Having been sent to boarding school, she graduated in government studies from the London School of Economics and later worked at Unilever and in market research. By her mid-20s, she got married and gave up work “because that is what you did”, she has said.
But before long, Hodge had gone into local politics, getting elected to what was then considered a “loony left” council in Islington that raised the red flag and had a bust of Lenin in the town hall.
By 1994, she had entered parliament and soon co-nominated her neighbour Tony Blair for the leadership of the party – a move that appears to have earned some loyalty. As children’s minister, she faced serious calls to quit over accusations Islington council had ignored allegations of child abuse.
While defending herself and her staff, it emerged she had once written to the BBC dismissing one victim as “an extremely disturbed person”. She later issued a full apology and paid £10,000 in a settlement. This episode was formative and she is said to believe it has made her better at her PAC job – more sceptical about what those in authority know about the organisations they run.
At the time, Blair stood by her and Hodge kept her ministerial role, but she has said the prime minister thought her “too outspoken” to be elevated to the cabinet. She had a number of ministerial roles but took time off from the tourism brief as her second husband, former high court judge Sir Henry Hodge, fell ill and died in 2009.
Rather than bowing out of the limelight at the age of 65, Hodge went on to fight one of the highest-profile campaigns of the 2010 election – the battle for Barking – doubling her majority as she defeated the BNP’s Nick Griffin in the face of fears that he could win. “Get out and stay out,” she told the far-right party on election night. She considers this the most important achievement of her political life.
It was not an easy battle. Some Labour colleagues, including Ken Livingstone, had accused her of fanning the flames of racism by “magnifying the language of the BNP” during her attempts to reconnect with the largely white working-class voters who had been neglected in a safe seat. Dagenham Labour even tried to deselect her at one point.
David Lammy, the MP for Tottenham, London mayoral contender and a long-time friend, describes Hodge as a “fearless campaigner” who is tenacious in proving her critics wrong.
“For me, this is the person that has seen off the British National Party and contributed to their downfall,” he says. “She has become a sort of elder stateswoman – she might not like the elder bit – but she’s really, really earned that position. I think she occupies a place similar to the way Alan Johnson has been very beloved. It has something to do with the way that she is very frank and calls it as she sees it.”
Friends describe Hodge as a “softie” outside her role as chief PAC interrogator, who is devoted to her four children and many grandchildren, and Lammy confirms this side to her.
“I worked with Margaret when I was [former education secretary] Estelle Morris’s private secretary and she was wonderful at inviting us to her home, feeding us, supporting us,” he says. “I have similar constituency in some ways and she has been really a personal friend and mentor and very, very supportive. She has also had a race-consciousness that I have always found very understanding.”

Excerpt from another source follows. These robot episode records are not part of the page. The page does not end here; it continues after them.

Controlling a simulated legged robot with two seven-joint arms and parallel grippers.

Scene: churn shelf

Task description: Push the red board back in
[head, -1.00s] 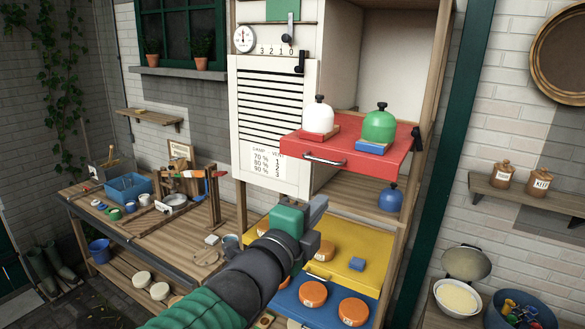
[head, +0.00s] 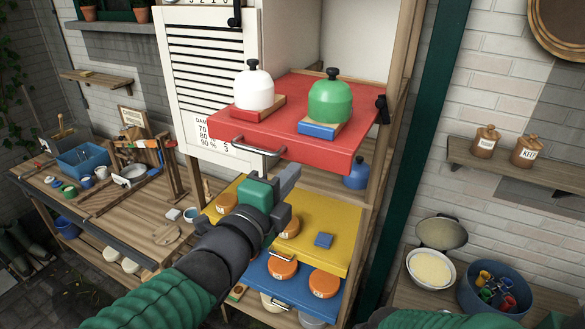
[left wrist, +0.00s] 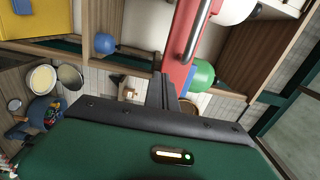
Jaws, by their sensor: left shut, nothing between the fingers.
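The red board (head: 318,147) sticks out from the tall shelf unit, with a metal handle (head: 258,148) on its front edge. On it stand a white bell-shaped cover (head: 254,91) on a red base and a green bell-shaped cover (head: 330,103) on a blue base. My left gripper (head: 288,178) is shut and empty, just below and in front of the board's front edge. In the left wrist view its fingers (left wrist: 163,90) point at the red board (left wrist: 178,60); whether they touch it I cannot tell. My right gripper is out of view.
Below are a yellow board (head: 335,217) and a blue board (head: 255,272) with orange cheeses. A blue bell-shaped cover (head: 357,174) stands under the red board. A slatted white door (head: 207,60) is at the left, a wooden workbench (head: 150,225) further left.

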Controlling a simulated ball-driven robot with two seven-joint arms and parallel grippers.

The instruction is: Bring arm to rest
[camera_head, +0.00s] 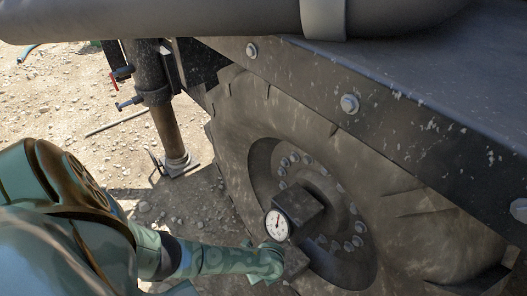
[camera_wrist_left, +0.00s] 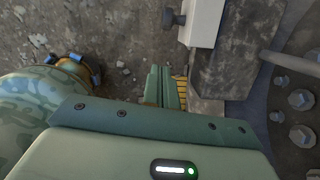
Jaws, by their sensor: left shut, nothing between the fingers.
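My left arm comes in from the left in the head view and reaches low toward a large muddy wheel (camera_head: 250,130). My left gripper (camera_head: 270,263) is beside the wheel's hub block, just below a round white dial gauge (camera_head: 277,224). In the left wrist view its green fingers (camera_wrist_left: 168,88) are together with nothing between them. The hub block (camera_wrist_left: 225,60) is close to the right of the fingers there. A pale box-shaped part (camera_wrist_left: 202,22) is above it. My right gripper is in neither view.
Wheel bolts (camera_wrist_left: 302,100) ring the hub at the right. A dark chassis beam (camera_head: 390,135) slopes above the wheel. A support jack (camera_head: 168,125) with a red-marked lever stands at the upper left. Stony ground (camera_head: 60,110) lies open at the left.

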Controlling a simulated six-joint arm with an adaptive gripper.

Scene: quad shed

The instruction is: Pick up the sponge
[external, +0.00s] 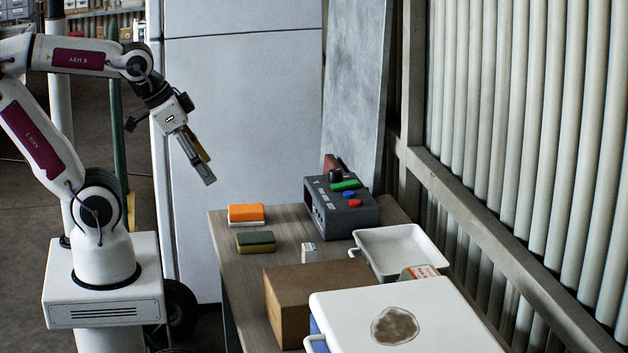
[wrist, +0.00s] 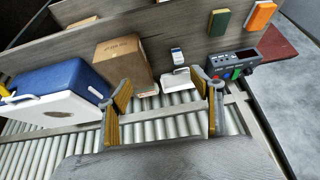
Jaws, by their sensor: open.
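A green and yellow sponge (external: 255,242) lies flat near the table's left edge in the external view. Its green top also shows in the wrist view (wrist: 220,22) at the top. An orange and white block (external: 246,213), sponge-like in shape, lies just behind it and also shows in the wrist view (wrist: 260,15). My gripper (external: 206,170) is open and empty, held in the air left of the table and well above it. Its two fingers (wrist: 165,112) stand wide apart in the wrist view with nothing gripped between them.
On the wooden table (external: 232,268) stand a cardboard box (external: 288,300), a small white box (external: 309,252), a control box with coloured buttons (external: 340,205) and a white tray (external: 375,237). A blue cooler with a white lid (external: 450,318) is in front. A ribbed wall (external: 530,120) borders the right.

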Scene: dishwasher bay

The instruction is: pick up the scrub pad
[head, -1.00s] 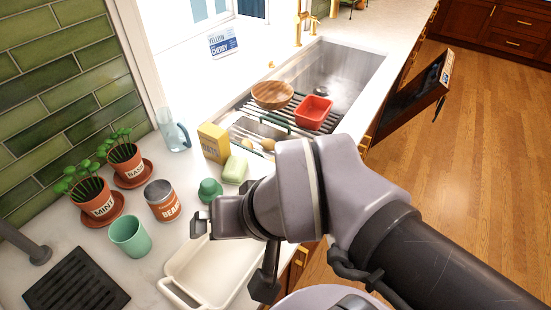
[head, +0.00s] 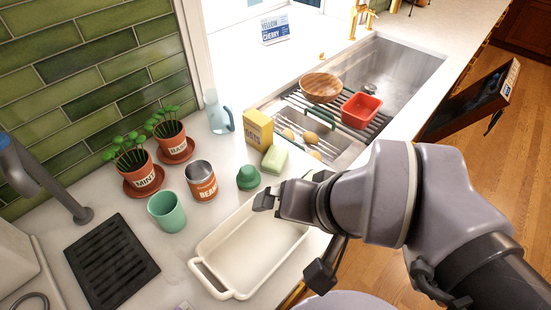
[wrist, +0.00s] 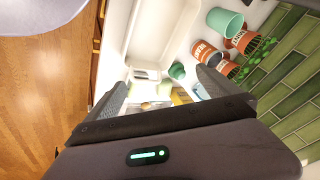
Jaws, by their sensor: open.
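A pale green block (head: 275,159), which looks like the scrub pad, lies on the counter in front of a yellow box, near the sink edge. My gripper (head: 266,198) is open and empty. In the head view it appears over the far end of the white tray, apart from the block and nearer to me. Its two fingers (wrist: 160,90) stand wide apart in the wrist view.
A teal dome-shaped item (head: 248,178) sits left of the block, close to the gripper. The yellow box (head: 258,129) stands behind it. The white tray (head: 212,277), bean can (head: 201,181), teal cup (head: 167,212) and glass jug (head: 217,112) are nearby. The sink (head: 410,70) is at right.

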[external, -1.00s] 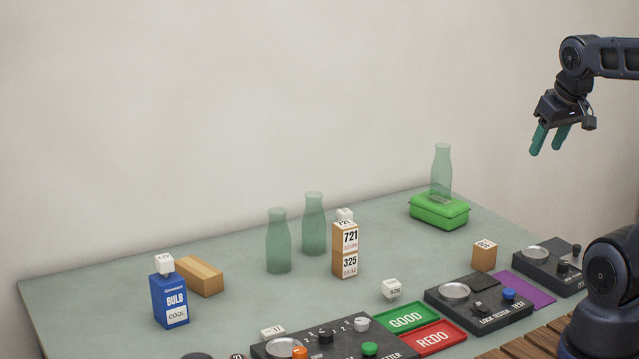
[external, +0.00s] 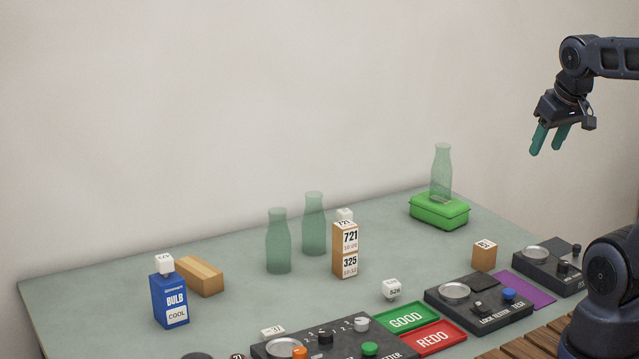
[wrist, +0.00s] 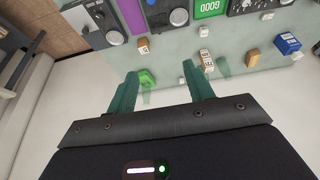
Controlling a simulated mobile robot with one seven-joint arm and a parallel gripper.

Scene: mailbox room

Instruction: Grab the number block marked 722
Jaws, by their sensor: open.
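Several small white number blocks lie about the grey-green table. One block (external: 164,263) sits on top of the blue bulb box (external: 170,302). Another block (external: 345,214) is partly hidden behind the orange-and-white box marked 721 and 325 (external: 346,250). A third block (external: 391,287) lies in the open, and another (external: 272,332) is behind the front tester. I cannot clearly read 722 on any of them. My gripper (external: 546,150) is open and empty, high above the table's right side. The wrist view shows its two teal fingers (wrist: 160,69) apart with nothing between.
A wooden block (external: 200,277) lies behind the bulb box. Testers (external: 480,300) and GOOD (external: 406,317) and REDO (external: 433,339) trays fill the front.

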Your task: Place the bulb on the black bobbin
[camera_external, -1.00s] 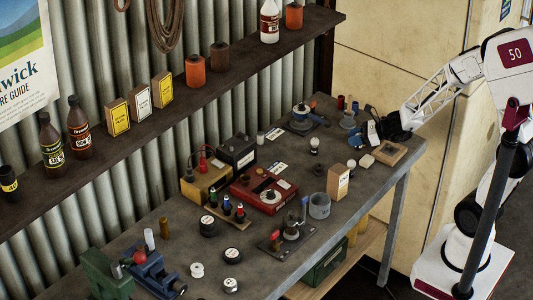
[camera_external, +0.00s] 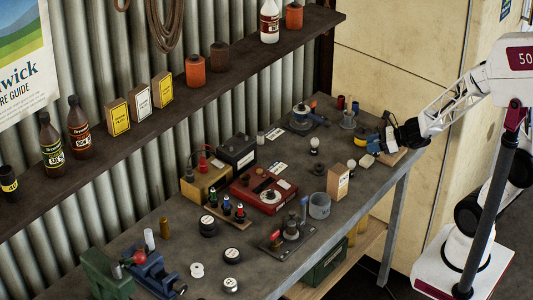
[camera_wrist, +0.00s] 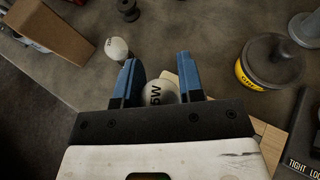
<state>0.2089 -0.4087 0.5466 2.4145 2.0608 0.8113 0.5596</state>
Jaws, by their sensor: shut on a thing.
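In the wrist view my gripper (camera_wrist: 157,82) has its blue fingers on both sides of a round white bulb (camera_wrist: 160,92) with dark lettering ending in "5W". The bulb's lower part is hidden by the gripper body. In the external view my gripper (camera_external: 375,146) is low over the far right end of the bench, and the held bulb is hard to make out. The black bobbin (camera_external: 319,169) stands to its left, beside a cardboard box; a dark spool-shaped piece also shows at the top of the wrist view (camera_wrist: 128,8). A second white bulb (camera_wrist: 117,48) is left of the fingers.
The cardboard box (camera_external: 339,182) stands near the bobbin. Another white bulb (camera_external: 314,142) is behind the bobbin. A wooden board (camera_external: 394,156) lies below my gripper. A dark pot with a yellow label (camera_wrist: 268,62) is on the right in the wrist view. Bare bench separates these things.

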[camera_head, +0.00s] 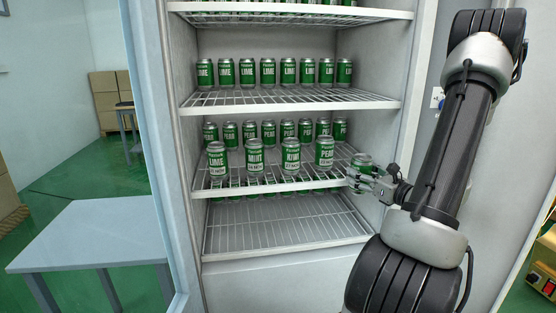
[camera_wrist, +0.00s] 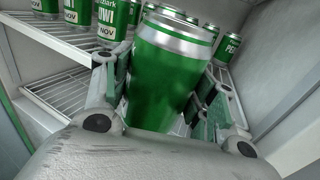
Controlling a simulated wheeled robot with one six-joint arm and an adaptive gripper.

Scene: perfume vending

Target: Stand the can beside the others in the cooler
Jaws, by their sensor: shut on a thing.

There had been talk of Hodge as a potential rival to Lammy in the mayoral race but she has stepped back from that battle, saying she would like to see the nomination go to someone from an ethnic minority. This means she has ruled out backing the favourite, Dame Tessa Jowell, a fellow senior London Labour woman. Lammy, Diane Abbott or shadow justice secretary Sadiq Khan, who is yet to declare, will get her endorsement.
“Margaret’s blessing would be huge, just huge for whoever gets it,” says one senior Labour activist in London. “Like Boris, she is a rare politician who is popular with the public.”
Why not run herself? There were perhaps worries about the child abuse scandal from her Islington days, which some of the press might try to revive. In recent days, a hostile piece in the Independent charged her with the same naivety and incompetence in those days that she levelled at Fairhead last week.
But despite passing up on the chance of the mayoral job, Hodge has absolutely no intention of retreating from public life, having experienced the best years of her career in her 60s despite it being a difficult time in her personal life.
If Labour win, this would mean she cannot stand for re-election to the chairmanship of the PAC, which always goes to an opposition MP. In that case, she has plans to write a book about the past five years, study for a postgraduate degree in history of art, continue investigating the tax system. She wants to spend more time with her grandchildren and is playing in her first piano concert next week.
In her eighth decade, Hodge is sure she has one more big job in her yet.
Born: September 8 1944 in Cairo
Career: Jobs at Unilever and in market research in the 1960s; Islington councillor from 1973 and leader of the council from 1982 to 1992; Consultant for PwC 1992 to 1994; MP for Barking since 1994; ministerial briefs for employment, children, work and pensions, industry and the regions, and tourism under Tony Blair and Gordon Brown; elected chairman of the public accounts committee in 2010.
What she says: “Honestly, I want to put a bomb under you guys.” To HMRC tax officials on 11 February 2015.
What they say: “She’s a bit like a tarantula: you don’t want to become intimate with it but you admire its danger and grace.” Anonymous PAC member to the Spectator in the wake of the Rona Fairhead row.